#### Set task:
Identify all lines in the data containing the string "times". Copy them out.
"""
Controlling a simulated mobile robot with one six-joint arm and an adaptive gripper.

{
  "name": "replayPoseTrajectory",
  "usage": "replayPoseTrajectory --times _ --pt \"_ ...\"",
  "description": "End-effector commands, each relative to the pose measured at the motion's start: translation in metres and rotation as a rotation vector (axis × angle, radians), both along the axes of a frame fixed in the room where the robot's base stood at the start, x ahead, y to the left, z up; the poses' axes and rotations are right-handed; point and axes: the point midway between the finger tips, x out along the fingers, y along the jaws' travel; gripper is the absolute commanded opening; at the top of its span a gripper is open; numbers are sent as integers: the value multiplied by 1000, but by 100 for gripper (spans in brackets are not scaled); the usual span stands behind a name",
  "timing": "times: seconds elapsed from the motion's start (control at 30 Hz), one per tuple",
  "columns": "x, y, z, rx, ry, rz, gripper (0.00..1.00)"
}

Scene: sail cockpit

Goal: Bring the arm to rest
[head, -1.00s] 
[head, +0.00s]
"""
#### The solution:
  "usage": "replayPoseTrajectory --times _ --pt \"_ ...\"",
  "timing": "times: seconds elapsed from the motion's start (control at 30 Hz), one per tuple",

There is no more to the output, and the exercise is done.